Eco-sustainable design of seawater sea-sand slag-based geopolymer mortars incorporating ternary solid waste

Abstract

This study aimed to explore the feasibility of utilizing geopolymer as alternatives to Ordinary Portland Cement (OPC) in marine engineering. Eco-friendly seawater sea-sand slag-based geopolymer mortars (SS-SGMs) were prepared by blending seawater, sea-sand, Basalt Fibres (BF), Polypropylene Fibres (PPF), and ternary solid waste.
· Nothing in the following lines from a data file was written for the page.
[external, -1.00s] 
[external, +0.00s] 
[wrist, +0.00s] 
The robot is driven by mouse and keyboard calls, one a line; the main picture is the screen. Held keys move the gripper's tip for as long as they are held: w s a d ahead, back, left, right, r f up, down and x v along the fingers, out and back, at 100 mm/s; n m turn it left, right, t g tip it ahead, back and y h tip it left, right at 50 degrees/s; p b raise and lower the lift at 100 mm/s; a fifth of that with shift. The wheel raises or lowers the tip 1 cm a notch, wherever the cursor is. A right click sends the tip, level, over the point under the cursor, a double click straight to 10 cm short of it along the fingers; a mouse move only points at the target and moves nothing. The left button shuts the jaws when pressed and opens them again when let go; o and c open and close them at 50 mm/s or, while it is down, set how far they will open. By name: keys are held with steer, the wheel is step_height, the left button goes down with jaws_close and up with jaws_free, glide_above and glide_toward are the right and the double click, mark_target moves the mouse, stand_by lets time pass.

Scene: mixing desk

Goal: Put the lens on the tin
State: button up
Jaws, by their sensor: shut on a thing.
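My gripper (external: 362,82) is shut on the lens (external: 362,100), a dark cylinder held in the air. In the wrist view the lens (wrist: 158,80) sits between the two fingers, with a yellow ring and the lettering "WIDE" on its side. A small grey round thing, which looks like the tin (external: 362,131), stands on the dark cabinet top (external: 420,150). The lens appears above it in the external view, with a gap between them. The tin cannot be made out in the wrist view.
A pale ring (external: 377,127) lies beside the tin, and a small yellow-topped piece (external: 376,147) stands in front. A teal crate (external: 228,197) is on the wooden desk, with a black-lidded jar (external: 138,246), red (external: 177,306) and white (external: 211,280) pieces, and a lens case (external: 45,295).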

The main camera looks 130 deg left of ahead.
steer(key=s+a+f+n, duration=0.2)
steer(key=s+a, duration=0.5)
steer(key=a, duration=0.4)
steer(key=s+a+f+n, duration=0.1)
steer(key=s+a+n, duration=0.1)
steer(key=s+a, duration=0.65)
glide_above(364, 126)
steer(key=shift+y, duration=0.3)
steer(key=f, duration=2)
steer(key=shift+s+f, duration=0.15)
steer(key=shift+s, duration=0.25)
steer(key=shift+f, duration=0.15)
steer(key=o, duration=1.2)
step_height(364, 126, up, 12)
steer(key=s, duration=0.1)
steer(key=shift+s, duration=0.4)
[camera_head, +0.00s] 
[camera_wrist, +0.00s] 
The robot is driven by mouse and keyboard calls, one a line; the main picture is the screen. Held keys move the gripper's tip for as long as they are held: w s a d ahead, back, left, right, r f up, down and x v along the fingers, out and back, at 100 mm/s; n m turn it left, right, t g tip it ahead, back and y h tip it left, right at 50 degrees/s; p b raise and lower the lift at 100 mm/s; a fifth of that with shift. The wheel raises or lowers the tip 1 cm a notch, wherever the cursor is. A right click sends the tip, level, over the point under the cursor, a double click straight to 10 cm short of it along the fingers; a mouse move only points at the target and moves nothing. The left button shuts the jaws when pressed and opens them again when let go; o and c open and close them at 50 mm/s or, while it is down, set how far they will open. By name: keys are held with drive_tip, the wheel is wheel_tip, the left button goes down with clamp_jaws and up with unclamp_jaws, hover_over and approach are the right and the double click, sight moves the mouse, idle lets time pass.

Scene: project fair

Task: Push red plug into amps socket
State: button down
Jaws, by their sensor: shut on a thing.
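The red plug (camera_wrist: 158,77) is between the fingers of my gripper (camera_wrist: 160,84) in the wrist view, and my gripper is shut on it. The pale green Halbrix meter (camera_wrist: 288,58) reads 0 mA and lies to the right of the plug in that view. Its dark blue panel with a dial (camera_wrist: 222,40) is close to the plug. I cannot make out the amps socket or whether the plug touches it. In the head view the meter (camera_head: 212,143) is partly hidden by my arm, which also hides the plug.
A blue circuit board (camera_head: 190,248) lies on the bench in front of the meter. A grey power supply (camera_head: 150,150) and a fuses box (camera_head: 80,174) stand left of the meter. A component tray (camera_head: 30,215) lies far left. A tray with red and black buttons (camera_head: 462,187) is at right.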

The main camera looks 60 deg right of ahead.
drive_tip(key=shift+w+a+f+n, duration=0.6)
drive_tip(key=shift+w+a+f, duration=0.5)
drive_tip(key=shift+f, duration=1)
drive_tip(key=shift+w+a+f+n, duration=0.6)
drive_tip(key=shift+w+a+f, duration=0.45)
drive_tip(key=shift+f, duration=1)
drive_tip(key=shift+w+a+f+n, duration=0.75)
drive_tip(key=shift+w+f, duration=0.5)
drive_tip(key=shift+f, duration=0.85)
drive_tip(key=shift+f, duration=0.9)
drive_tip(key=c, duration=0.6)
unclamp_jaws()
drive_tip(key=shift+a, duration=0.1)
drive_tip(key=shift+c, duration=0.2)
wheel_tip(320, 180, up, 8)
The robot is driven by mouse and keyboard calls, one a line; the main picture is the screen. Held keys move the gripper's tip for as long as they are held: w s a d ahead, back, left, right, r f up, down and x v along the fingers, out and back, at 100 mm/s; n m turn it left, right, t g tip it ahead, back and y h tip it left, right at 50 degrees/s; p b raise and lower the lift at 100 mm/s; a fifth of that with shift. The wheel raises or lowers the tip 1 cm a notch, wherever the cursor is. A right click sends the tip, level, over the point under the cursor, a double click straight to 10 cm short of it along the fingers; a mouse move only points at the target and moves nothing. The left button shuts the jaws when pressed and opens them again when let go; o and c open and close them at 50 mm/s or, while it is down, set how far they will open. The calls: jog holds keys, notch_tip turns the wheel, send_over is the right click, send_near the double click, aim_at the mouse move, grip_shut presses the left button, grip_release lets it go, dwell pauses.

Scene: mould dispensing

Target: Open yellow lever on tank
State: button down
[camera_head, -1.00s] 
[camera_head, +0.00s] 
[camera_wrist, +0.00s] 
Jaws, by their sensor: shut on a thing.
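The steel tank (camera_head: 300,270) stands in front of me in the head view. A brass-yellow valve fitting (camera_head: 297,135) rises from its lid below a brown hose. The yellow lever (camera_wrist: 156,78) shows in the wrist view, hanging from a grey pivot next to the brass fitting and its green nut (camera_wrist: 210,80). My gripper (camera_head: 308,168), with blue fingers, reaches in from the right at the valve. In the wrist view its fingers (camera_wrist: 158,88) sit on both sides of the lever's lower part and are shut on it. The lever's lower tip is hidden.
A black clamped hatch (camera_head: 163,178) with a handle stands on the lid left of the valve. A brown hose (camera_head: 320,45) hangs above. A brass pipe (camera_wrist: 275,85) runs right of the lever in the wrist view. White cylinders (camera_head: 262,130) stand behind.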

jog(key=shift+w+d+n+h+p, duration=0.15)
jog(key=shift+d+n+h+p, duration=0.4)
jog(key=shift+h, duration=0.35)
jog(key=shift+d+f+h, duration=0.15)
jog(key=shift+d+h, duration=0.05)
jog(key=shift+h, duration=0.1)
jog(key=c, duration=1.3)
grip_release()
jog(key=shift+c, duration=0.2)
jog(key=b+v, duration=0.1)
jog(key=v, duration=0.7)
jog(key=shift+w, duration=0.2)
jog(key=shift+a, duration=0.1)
The effects of activator modulus, alkaline content, water-to-binder ratio, and the volume fractions of BF and PPF on the mechanical performance, environmental impact, and cost of SS-SGMs were researched using the L₁₆(4)⁵ Taguchi orthogonal method. Three evaluation methods were used to assess the impact of the different factors. First, the influence of a single factor was analyzed using methods of range and variance analysis. Subsequently, three new evaluation metrics were proposed to consider the synergistic effects of mechanical performance, environment, and cost. Finally, a Gray-Technique of Ordering Preferences by Similarity to Ideal Solution (Gray-TOPSIS) model was established, and the influence weights of each factor were proposed, thereby determining the optimal solution in a multi-index evaluation system. The recommended optimal mix proportion for SS-SGMs was determined as follows: activator modulus of 1.0, alkaline content of 4%, water-to-binder ratio of 0.42, PPF volume fraction of 0.4%, and BF volume fraction of 0.3%. Compared to OPC with the same strength grade, SS-SGMs demonstrated similar costs, a reduction in carbon emissions by approximately 75–83%, a decrease in energy consumption by around 50–67%, and lower drying shrinkage than traditional geopolymer. Under the influence of seawater, the products of SS-SGMs were capable of forming chloride-ion adsorbing products like hydrotalcite and Brucite. Additionally, the formation of C₄AH₁₃ and ion clusters can enhance the matrix density, thereby improving the mechanical performance of SS-SGMs.